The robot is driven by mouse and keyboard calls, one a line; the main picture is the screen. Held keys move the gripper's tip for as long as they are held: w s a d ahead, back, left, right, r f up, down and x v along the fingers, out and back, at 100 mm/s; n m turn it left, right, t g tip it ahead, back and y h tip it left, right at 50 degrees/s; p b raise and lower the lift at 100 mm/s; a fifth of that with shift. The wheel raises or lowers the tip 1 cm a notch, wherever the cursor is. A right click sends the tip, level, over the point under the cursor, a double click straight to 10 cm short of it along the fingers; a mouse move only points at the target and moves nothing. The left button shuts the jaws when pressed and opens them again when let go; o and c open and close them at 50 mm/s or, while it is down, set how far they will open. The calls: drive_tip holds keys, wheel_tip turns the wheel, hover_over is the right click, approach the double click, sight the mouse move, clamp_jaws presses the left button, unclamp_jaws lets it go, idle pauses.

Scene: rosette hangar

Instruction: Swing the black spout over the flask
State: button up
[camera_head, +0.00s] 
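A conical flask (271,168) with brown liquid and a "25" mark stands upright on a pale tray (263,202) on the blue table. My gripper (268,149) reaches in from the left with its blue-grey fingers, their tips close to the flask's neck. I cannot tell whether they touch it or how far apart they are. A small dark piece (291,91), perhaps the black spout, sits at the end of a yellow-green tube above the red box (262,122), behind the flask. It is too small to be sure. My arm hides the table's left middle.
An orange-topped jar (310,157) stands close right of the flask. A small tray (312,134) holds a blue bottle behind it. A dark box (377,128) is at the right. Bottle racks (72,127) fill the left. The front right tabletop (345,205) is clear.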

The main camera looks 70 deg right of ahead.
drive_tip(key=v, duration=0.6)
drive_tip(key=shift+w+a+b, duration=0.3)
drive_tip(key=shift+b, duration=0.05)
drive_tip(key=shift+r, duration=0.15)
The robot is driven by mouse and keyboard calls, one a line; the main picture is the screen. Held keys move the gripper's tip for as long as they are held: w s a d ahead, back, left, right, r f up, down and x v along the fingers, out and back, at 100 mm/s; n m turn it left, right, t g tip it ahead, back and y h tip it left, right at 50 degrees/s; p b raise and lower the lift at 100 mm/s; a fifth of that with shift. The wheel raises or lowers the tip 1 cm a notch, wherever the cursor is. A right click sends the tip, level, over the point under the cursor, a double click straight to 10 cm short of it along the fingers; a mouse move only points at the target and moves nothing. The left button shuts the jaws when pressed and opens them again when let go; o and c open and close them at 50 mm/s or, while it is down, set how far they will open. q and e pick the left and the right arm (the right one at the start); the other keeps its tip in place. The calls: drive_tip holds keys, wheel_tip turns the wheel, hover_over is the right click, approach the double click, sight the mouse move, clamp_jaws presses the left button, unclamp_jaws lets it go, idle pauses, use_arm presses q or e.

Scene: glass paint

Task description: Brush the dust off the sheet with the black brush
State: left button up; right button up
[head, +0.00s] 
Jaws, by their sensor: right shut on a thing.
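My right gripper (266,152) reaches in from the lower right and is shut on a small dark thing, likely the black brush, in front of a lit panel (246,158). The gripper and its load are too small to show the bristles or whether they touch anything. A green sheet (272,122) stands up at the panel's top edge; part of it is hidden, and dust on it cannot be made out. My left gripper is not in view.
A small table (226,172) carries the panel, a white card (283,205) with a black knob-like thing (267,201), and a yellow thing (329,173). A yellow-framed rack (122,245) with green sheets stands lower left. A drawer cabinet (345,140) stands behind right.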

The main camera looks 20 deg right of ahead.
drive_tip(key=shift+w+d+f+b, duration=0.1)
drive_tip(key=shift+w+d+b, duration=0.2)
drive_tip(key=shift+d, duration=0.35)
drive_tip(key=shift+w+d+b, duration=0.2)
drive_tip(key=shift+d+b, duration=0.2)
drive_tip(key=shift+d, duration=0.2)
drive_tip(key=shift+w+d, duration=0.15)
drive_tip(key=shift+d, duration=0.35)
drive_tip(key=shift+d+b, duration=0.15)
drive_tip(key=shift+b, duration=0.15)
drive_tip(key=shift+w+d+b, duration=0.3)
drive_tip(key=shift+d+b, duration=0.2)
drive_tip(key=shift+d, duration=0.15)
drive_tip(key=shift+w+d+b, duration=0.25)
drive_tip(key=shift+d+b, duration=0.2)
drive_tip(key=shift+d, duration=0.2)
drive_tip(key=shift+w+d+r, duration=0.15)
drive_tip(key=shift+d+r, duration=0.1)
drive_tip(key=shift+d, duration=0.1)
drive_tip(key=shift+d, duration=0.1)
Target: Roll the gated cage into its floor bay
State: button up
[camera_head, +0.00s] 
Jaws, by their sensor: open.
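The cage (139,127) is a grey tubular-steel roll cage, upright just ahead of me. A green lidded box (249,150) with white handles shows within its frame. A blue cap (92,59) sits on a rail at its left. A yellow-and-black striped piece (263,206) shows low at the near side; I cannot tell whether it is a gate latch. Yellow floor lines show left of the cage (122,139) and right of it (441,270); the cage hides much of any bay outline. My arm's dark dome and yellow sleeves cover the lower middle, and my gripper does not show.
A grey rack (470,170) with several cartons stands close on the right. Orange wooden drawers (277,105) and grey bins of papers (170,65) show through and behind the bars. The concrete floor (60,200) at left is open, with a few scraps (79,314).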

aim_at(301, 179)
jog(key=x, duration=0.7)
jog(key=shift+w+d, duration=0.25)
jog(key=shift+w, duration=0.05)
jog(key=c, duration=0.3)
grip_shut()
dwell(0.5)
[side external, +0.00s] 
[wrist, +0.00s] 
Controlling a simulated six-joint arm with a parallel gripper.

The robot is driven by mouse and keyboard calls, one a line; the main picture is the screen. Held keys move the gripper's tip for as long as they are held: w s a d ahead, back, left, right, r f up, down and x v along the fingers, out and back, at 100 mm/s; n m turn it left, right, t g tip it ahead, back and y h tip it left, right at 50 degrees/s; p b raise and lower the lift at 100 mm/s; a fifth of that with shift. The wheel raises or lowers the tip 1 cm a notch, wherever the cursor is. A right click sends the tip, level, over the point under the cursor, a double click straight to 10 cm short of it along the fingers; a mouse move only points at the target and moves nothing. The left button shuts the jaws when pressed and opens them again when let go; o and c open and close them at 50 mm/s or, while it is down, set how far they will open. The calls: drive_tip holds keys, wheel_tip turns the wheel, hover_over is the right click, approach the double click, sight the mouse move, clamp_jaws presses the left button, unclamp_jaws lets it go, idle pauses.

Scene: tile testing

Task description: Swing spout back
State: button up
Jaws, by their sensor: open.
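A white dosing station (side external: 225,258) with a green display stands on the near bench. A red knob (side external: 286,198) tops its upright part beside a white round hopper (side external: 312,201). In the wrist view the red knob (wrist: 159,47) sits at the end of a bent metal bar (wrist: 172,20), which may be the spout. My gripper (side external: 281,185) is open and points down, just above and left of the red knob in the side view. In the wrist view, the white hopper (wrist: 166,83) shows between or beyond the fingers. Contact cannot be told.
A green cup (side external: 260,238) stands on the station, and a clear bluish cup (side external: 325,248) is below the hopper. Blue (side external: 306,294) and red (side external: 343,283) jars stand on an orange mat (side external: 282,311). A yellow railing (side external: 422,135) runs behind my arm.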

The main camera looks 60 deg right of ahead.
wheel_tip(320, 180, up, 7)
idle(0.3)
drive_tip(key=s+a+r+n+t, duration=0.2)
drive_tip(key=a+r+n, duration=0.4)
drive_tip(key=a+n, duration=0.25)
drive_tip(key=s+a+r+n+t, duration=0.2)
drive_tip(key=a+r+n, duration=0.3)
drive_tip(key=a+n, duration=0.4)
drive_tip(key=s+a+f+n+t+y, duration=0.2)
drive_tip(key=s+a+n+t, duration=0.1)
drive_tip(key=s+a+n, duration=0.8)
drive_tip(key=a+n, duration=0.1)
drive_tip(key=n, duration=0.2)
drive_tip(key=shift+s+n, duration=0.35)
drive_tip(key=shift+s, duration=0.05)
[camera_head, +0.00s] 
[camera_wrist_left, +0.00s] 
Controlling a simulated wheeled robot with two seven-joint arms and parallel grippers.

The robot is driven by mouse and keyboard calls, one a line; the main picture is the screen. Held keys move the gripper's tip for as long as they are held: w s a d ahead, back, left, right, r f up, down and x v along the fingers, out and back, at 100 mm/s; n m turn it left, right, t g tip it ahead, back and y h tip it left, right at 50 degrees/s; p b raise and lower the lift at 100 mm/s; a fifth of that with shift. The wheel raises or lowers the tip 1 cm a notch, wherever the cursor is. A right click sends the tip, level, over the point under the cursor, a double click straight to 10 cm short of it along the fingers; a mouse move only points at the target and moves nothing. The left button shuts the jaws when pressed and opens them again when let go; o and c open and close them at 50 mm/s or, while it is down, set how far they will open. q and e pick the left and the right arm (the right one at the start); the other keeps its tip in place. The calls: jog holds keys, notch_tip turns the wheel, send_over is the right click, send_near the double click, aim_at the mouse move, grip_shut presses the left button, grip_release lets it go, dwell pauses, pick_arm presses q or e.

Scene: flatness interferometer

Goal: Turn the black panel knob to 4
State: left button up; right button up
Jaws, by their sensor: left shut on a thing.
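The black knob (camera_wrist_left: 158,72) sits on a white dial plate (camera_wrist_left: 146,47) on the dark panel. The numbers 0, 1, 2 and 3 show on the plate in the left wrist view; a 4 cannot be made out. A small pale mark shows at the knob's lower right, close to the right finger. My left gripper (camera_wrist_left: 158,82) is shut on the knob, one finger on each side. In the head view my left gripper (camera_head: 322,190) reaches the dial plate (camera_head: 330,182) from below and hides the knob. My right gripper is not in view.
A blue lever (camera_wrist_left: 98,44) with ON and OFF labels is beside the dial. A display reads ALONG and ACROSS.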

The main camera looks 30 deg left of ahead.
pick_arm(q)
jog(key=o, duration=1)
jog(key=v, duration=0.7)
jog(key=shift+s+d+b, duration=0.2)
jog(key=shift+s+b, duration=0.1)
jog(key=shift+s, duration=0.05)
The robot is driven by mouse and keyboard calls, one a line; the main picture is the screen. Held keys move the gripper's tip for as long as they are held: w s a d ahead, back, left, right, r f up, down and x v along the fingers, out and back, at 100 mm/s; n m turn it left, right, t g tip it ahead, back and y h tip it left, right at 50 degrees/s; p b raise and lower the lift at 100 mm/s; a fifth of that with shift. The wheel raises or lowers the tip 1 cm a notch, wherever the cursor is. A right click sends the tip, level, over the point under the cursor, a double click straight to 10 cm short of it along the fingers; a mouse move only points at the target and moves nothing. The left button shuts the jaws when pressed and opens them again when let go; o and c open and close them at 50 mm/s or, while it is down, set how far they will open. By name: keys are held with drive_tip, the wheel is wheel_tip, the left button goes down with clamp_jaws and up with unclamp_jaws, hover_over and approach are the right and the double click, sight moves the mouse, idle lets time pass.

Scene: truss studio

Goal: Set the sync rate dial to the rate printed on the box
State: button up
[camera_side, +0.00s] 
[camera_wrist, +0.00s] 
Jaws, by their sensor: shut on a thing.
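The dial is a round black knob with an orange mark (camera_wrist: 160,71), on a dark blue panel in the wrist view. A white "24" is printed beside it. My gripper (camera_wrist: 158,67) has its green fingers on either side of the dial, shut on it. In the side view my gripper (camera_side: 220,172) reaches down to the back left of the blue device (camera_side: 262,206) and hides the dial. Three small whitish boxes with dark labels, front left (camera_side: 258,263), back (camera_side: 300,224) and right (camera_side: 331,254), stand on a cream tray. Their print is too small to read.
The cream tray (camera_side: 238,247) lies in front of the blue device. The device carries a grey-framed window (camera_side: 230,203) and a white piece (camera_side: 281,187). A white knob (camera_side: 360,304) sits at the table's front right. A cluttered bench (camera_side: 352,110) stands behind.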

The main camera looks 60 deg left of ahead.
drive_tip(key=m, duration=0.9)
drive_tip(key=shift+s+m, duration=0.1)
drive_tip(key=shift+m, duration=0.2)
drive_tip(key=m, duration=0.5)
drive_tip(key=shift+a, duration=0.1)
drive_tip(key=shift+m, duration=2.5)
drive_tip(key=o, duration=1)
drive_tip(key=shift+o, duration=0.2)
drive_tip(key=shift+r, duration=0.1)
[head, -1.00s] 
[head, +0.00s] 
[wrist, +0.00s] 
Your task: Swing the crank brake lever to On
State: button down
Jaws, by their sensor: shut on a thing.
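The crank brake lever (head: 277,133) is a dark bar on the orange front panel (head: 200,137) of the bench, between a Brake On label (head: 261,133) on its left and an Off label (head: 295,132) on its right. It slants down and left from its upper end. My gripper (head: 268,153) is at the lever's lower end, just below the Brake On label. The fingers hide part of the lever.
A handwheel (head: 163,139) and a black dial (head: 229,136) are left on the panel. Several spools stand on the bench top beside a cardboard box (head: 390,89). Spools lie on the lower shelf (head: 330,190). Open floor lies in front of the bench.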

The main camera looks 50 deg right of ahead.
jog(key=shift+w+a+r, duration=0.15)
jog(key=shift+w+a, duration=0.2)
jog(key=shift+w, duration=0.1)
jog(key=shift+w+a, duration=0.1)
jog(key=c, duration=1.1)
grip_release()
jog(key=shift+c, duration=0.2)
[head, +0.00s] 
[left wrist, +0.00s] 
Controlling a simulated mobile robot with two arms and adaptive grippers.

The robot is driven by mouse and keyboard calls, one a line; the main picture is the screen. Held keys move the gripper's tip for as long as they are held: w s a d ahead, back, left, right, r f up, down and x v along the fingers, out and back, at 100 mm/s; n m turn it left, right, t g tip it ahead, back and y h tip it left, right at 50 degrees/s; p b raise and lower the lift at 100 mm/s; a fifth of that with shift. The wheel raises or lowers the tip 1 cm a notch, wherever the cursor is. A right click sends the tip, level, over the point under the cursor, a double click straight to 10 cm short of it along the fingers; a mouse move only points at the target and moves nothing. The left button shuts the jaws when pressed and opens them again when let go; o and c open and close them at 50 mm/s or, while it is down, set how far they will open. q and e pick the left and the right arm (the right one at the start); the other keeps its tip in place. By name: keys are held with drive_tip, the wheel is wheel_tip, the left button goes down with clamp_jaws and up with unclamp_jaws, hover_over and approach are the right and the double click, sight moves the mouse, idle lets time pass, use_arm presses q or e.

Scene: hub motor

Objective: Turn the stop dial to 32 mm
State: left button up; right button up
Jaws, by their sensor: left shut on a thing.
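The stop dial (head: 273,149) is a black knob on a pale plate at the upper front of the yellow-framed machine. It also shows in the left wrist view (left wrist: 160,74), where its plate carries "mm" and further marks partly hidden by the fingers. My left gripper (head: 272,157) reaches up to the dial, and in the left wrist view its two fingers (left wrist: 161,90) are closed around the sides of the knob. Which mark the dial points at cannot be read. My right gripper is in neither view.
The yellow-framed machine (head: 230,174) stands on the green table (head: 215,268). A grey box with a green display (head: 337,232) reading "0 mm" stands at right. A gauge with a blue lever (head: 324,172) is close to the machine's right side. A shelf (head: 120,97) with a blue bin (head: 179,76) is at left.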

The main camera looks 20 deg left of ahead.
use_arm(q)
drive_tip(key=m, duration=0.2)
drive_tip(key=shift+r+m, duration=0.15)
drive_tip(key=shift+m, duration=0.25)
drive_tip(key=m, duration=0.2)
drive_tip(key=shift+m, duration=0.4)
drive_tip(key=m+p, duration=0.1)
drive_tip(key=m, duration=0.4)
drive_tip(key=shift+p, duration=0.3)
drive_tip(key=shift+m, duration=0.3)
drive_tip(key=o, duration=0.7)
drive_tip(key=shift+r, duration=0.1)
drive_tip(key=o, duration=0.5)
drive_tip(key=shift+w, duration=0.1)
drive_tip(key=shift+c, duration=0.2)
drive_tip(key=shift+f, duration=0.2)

▸ Problem requirements
From the records above, report the count of lines containing "grippers" and nothing more.

▸ Result of this exercise
2